Jetzt, nach mehr als einer halben Saison in der 3. Liga, bleibt nur ein Urteil: Trotz finanzieller höchster Konkurrenzfähigkeit haben sich die Rothosen keinen Kader zusammengestellt, der zur Spielklasse und ihren Tugenden passt. Wer in 21 Partien erst 14 Tore erzielt hat (0,67 pro Spiel) und damit Negativrekorde aus 14 Jahren Drittliga-Historie einstellt, ist ein Universum entfernt von einer erfolgreichen Spielidee. Wer dazu auch mit einer Defensivtaktik nicht regelmäßige Erfolge vorweist, der steht wenig überraschend fünf Zähler hinter Platz 16. Abseits des derzeit corona-bedingt ausfallenden David Kopacz fehlt es völlig an Kreativpotenzial, der noch beste Strafraumstürmer Marvin Pourié ist und bleibt wegen mannschaftsinterner Verfehlungen suspendiert, auf einen Nachfolger warten die Fans der Unterfranken noch. Ohne Pourié führt die interne Torjägerliste, auch das ist bezeichnend, ein Innenverteidiger an: Tobias Kraulich hat dreimal genetzt, vornehmlich durch Kopfbälle.

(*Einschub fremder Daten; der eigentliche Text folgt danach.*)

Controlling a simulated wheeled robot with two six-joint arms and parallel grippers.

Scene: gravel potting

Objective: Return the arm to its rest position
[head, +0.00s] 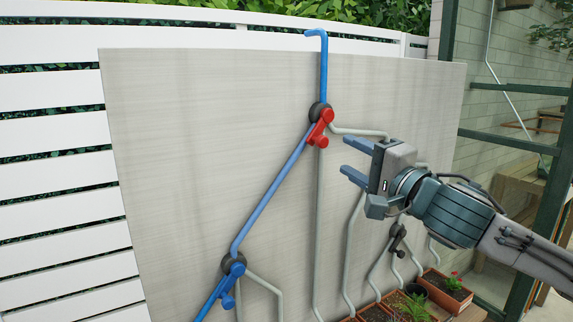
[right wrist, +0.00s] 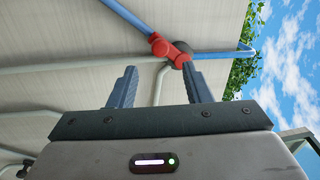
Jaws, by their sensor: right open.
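My right gripper (head: 356,160) is open and empty in front of the panel, right of and below the red valve lever. In the right wrist view its two fingers (right wrist: 158,88) stand wide apart with nothing between them. The red lever (head: 319,130) sits on a dark round valve at the fork of the pipes; the fingers are apart from it. The red lever also shows in the right wrist view (right wrist: 164,48), beyond the fingertips. My left gripper is in neither view.
A grey panel (head: 200,130) carries a blue pipe (head: 273,190), grey pipes, a lower blue valve lever (head: 228,283) and a dark valve (head: 397,239). A white fence (head: 60,170) is at left, a green frame (head: 545,200) at right.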

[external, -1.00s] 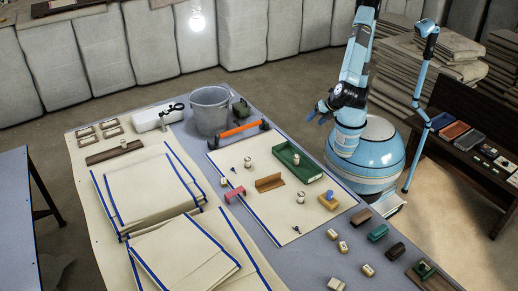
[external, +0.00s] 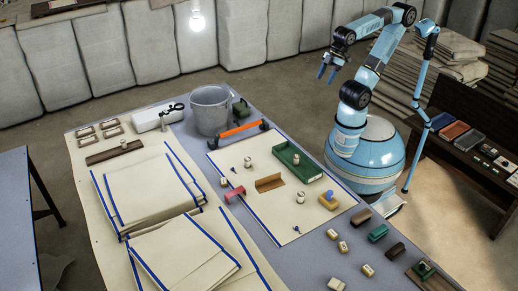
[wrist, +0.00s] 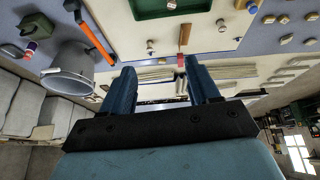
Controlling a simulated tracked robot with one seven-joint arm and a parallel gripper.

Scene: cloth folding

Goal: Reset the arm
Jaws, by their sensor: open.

Acht Siege müssen es nun wohl sein

Auch ob das Team mit jener Anzahl an Charakterspielern ausgestattet ist, die sich selbst bei massivem Gegenwind und peitschendem Regen aufrichten und ihre Mannschaft vorwegziehen, ist fraglich. Fest steht nur die Zielrichtung: Über notfalls dreckigste Siege muss sich Würzburg an das hintere Mittelfeld klemmen, benötigt werden wohl mindestens acht Siege aus 17 Spielen – damit würde sich der FWK in Richtung der 45-Punkte-Marke bewegen.

Als vielleicht letzte Patronen hat Würzburg nun Marvin Stefaniak und Peter Kurzweg präsentiert: Stefaniak kennt aus Dresdener Zeiten vornehmlich das obere Drittel der 3. Liga, Kurzweg bringt aus 92 Pflichtspielen für die Kickers (2015-17, 2018/19) beim mittlerweile dritten Engagement am Dallenberg Stallgeruch mit. Weitere Transfers sind bis zum 31. Januar möglich, es fehlt der besagte Stürmer, vielleicht auch ein echter "Dreckfresser" als Leader. Ist Würzburg zu retten? Es sieht alles danach aus, als müsste dafür viel zusammenkommen.